Another documentary which explores the flawed election system, highlighting troubles with electronic voting in particular, is Emmy-winner David Earnhardt’s "Eternal Vigilance: The Fight to Save Our Election System," which is being screened in homes throughout the country by both organized groups and informal alliances, largely through online DVD sales. (Check out for more info.) The film also touches on the disenfranchisement of African-American voters in several counties throughout the country, providing several disturbing examples.

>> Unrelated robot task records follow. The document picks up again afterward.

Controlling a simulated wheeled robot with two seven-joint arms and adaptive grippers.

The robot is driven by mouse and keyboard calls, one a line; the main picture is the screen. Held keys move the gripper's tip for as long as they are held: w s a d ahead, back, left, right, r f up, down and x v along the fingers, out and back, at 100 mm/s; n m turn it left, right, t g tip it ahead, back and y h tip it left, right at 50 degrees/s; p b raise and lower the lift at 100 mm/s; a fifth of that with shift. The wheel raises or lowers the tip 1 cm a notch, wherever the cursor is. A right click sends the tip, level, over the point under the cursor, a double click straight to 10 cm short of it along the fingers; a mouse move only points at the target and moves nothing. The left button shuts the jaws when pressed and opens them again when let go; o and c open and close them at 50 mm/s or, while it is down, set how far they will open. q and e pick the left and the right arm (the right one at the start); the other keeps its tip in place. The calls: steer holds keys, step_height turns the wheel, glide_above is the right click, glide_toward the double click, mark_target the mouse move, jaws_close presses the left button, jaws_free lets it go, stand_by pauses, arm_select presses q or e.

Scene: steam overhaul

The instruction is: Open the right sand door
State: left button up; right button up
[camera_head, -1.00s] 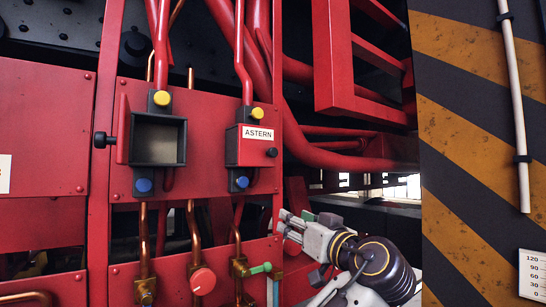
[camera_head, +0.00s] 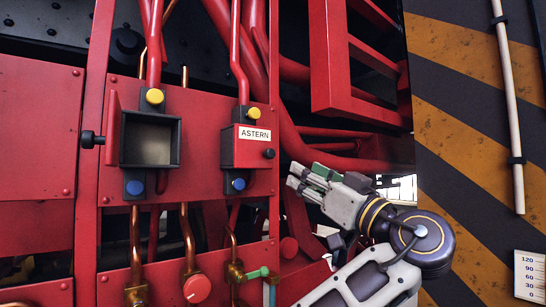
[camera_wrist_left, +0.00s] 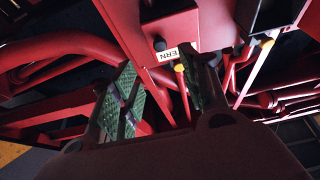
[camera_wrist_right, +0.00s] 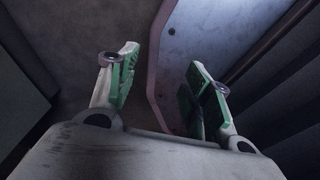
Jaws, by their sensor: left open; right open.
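The right sand box is red with an ASTERN label; its door (camera_head: 243,150) is shut, with a black knob (camera_head: 269,154) at its right edge. In the left wrist view the red box (camera_wrist_left: 172,26), its label and a dark knob (camera_wrist_left: 159,44) show beyond the fingers. My left gripper (camera_head: 303,178) is open and empty, to the right of and slightly below the knob, apart from it; it also shows in the left wrist view (camera_wrist_left: 160,92). My right gripper (camera_wrist_right: 160,85) is open and empty in the right wrist view, with no sand box there.
The left box (camera_head: 150,140) stands open, its door (camera_head: 112,128) swung out left. Yellow and blue knobs sit above and below both boxes. Red pipes (camera_head: 330,157) run behind my left gripper. A striped panel (camera_head: 460,120) stands at right. Red valve wheel (camera_head: 197,288) below.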

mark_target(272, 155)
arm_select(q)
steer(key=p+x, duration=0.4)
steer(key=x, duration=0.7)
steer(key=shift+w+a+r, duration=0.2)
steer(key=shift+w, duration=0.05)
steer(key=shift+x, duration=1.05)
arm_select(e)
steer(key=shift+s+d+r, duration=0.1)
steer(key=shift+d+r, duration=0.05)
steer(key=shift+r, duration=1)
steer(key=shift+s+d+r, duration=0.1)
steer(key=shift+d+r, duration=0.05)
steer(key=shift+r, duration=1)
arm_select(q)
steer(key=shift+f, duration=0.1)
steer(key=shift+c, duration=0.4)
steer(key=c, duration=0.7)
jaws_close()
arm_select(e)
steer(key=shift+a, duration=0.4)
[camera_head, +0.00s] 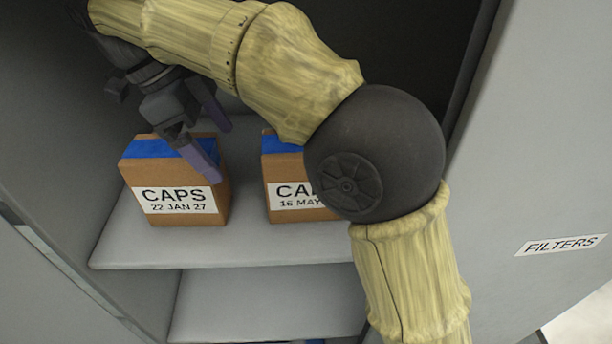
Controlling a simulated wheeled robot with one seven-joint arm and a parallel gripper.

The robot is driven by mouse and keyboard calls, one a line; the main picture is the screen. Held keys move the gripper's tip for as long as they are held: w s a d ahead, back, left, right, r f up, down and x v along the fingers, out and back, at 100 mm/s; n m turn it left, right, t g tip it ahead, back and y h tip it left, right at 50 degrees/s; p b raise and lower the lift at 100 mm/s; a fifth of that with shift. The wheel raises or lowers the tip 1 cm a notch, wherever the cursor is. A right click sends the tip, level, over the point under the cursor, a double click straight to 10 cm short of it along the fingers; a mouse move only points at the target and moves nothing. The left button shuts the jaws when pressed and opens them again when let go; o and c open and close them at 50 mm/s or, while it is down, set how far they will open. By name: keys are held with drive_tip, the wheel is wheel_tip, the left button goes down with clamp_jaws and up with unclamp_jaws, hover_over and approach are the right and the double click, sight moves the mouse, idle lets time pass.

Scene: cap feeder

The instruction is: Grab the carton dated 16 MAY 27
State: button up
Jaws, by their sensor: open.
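Two brown cartons with blue tape on top stand upright on a grey shelf (240,247). The right carton (283,174) has a white label reading "CA…" and "16 MAY"; my arm hides its right part. The left carton (142,179) has a label reading "CAPS 22 JAN 27". My gripper (207,142) is open, with two purple-tipped fingers. It hangs over the left carton, one finger in front of that carton's top right and the other in the gap between the cartons. I cannot tell whether it touches the left carton. Nothing shows between the fingers.
The shelf is inside a grey cabinet with side walls close on both sides. A lower shelf (265,305) lies beneath, with a bit of blue at its bottom edge. A "FILTERS" label (561,245) is on the right panel. Bare shelf lies between the cartons.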

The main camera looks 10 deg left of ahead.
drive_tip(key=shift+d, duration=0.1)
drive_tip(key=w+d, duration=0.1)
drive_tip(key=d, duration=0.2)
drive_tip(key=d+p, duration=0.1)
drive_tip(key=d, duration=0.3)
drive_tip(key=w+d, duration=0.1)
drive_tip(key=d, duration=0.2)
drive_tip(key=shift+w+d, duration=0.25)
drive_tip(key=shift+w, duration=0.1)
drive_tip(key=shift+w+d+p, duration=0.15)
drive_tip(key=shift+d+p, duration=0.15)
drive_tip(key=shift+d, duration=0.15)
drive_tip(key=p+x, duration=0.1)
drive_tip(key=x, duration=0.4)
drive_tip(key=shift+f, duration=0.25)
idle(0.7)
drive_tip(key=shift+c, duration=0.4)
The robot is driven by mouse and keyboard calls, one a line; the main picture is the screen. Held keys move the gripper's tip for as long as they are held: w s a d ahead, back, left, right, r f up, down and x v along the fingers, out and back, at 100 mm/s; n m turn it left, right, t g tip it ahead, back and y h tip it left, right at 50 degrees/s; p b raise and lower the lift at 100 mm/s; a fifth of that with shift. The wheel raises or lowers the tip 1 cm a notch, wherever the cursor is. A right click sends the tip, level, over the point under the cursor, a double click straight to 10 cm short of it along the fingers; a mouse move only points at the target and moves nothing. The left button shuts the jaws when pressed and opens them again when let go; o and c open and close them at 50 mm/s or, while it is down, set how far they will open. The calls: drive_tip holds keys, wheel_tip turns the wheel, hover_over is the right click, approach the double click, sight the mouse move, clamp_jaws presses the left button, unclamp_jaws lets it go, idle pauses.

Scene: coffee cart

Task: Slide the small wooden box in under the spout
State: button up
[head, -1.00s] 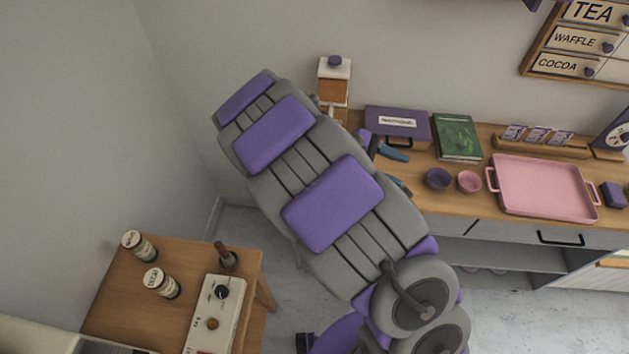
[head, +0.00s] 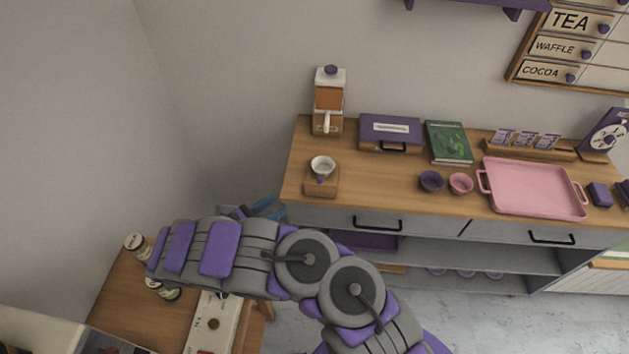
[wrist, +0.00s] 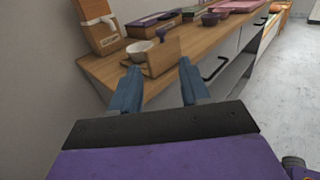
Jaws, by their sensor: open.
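The small wooden box (head: 320,193) sits near the front left corner of the wooden counter; it also shows in the wrist view (wrist: 165,57). A white cup (head: 322,163) is on or just behind it; I cannot tell which. The dispenser (head: 329,97), with an orange-brown middle, stands at the back wall behind the box, its pale spout (head: 326,122) pointing down. The box is in front of the spout, apart from it. My gripper (wrist: 160,72) is open and empty, its blue fingers pointing at the box from beyond the counter's left end. In the head view, my gripper (head: 265,208) is partly hidden.
A purple case (head: 391,130), a green book (head: 449,143), two small bowls (head: 431,181) and a pink tray (head: 535,187) stand further right. The counter between box and dispenser looks clear. A side table (head: 135,300) with jars is at lower left.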

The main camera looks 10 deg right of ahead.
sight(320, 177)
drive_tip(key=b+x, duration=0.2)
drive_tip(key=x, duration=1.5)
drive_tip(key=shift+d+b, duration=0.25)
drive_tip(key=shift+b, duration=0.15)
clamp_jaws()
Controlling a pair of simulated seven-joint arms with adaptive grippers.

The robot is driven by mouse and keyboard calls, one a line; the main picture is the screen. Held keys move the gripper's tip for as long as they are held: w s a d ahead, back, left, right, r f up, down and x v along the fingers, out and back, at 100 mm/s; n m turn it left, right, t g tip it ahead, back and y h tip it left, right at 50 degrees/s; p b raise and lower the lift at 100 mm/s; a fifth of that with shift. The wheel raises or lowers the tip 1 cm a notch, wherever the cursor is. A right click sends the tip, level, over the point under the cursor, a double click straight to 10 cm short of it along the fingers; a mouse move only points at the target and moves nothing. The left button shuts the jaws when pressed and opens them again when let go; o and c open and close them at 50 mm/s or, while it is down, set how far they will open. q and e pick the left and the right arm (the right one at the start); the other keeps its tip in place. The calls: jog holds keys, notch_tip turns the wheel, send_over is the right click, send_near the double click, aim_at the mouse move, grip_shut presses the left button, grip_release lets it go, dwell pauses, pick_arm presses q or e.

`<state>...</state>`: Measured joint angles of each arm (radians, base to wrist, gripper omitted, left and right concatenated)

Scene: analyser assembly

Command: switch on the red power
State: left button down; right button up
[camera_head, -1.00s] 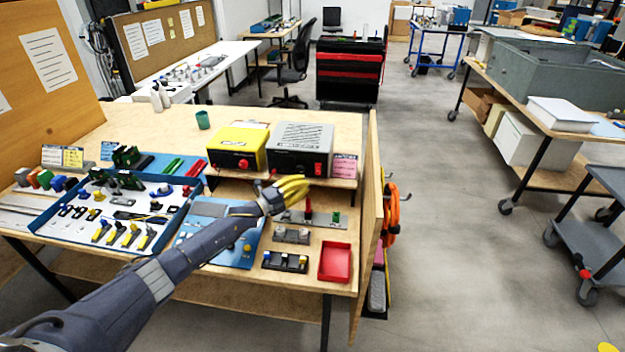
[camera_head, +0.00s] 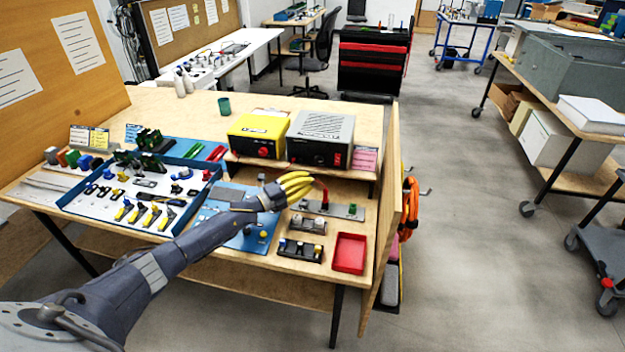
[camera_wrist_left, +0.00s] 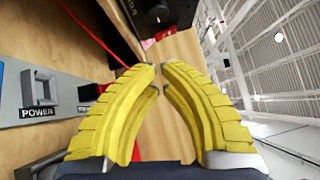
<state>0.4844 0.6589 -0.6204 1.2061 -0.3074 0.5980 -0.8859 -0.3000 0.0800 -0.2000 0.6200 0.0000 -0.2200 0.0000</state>
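A grey power supply box (camera_head: 320,138) stands on the raised shelf, with a small red switch (camera_head: 337,160) at its front lower right. A yellow box (camera_head: 258,134) with a red knob (camera_head: 264,153) stands to its left. My left gripper (camera_head: 311,186) has yellow fingers and is in front of and below the grey box, apart from the red switch. In the left wrist view its fingertips (camera_wrist_left: 160,72) nearly meet, with nothing between them. A grey panel labelled POWER (camera_wrist_left: 37,112) with a raised grey square part shows left of the fingers. My right gripper is not in view.
A grey strip with an upright red lever (camera_head: 325,199) lies just right of the fingers. A red tray (camera_head: 349,254) sits at the bench's front right. A blue-rimmed parts tray (camera_head: 64,207) is on the left. A wooden side panel (camera_head: 396,190) bounds the bench's right side.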

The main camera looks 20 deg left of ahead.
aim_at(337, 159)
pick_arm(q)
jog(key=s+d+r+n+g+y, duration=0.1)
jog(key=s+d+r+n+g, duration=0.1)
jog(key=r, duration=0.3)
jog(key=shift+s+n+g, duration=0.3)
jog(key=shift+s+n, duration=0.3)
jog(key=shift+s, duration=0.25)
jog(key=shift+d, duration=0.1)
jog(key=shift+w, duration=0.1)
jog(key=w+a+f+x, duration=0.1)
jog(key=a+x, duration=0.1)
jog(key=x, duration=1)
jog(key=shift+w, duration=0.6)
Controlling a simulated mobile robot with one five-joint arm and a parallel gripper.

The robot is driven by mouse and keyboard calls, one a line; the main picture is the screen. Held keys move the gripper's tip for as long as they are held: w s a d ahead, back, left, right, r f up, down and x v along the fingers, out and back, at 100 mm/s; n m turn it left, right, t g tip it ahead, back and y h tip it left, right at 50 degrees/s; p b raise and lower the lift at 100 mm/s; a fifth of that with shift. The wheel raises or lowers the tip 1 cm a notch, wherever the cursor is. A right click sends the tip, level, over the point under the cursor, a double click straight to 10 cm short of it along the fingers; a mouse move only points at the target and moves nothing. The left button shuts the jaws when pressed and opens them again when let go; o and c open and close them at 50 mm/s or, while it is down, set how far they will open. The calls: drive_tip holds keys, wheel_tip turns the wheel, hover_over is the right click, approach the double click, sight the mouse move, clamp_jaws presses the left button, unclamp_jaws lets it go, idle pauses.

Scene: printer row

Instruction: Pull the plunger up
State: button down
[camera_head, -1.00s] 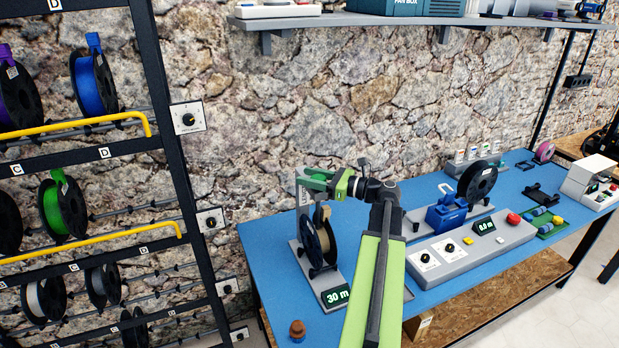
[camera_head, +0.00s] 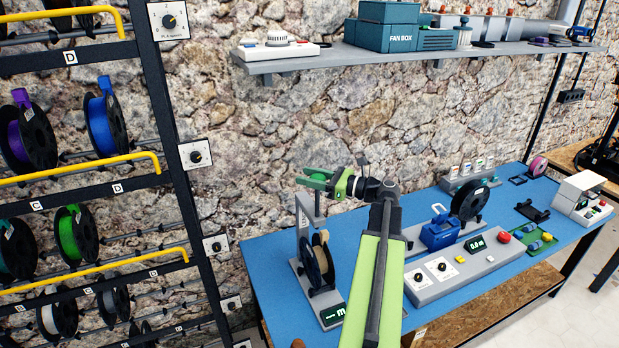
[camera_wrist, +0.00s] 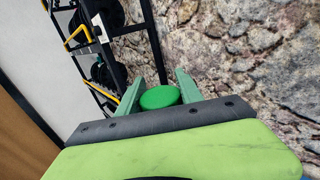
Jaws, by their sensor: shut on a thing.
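The plunger's round green knob (camera_wrist: 160,97) sits between the two green fingers of my gripper (camera_wrist: 171,92) in the wrist view. In the head view my gripper (camera_head: 318,182) is shut on it above the spool stand. A grey upright post (camera_head: 303,220) of the stand shows just below the gripper. The knob is largely covered by the fingers in the head view. A black spool (camera_head: 317,263) with a tan centre hangs on the stand, and a small dark display (camera_head: 332,315) with green characters is at its front.
The blue table (camera_head: 272,262) carries a grey control panel (camera_head: 465,265), a blue device (camera_head: 440,232) and another black spool (camera_head: 470,200) on the right. A shelf (camera_head: 390,58) with boxes is on the stone wall above. A black rack (camera_head: 180,150) with spools stands at left.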

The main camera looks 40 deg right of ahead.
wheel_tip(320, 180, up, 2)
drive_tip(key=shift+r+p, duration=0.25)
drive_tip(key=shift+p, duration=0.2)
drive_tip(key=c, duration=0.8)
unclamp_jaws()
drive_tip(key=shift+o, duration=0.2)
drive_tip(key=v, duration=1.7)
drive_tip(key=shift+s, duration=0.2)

That theme is further fleshed out in Ian Inaba’s recent documentary "American Blackout," which exposes the disfranchisement of black voters in the 2000 and 2004 presidential elections, triggering some strong reactions from viewers on both sides of the aisle. Also screening throughout October and November around the country, mostly at events hosted by individual activist groups, the film follows the story of Georgia Congresswoman Cynthia McKinney, who aggressively investigated election debacles, then found herself in the middle of one when she publicly questioned the Bush administration about the 9/11 terrorist attacks. "American Blackout", which won a Special Jury Prize at Sundance this year, is also available on DVD at

Whatever your party affiliation, what all of these documentaries make clear is that there is cause for serious concern when it comes to our election system, and things may get worse before they get better. Whether or not films like these will make a difference remains to be seen, but those involved are certainly hopeful. "It was the grassroots community that started the election integrity movement," says Leahan, "and it will be the grassroots communities across the country that will finally get our votes out of the hands of the corporations and back into the hands of the people."

[EDITOR’S NOTE: One of the people interviewed for this article, Pat Leahan, is related to the writer.]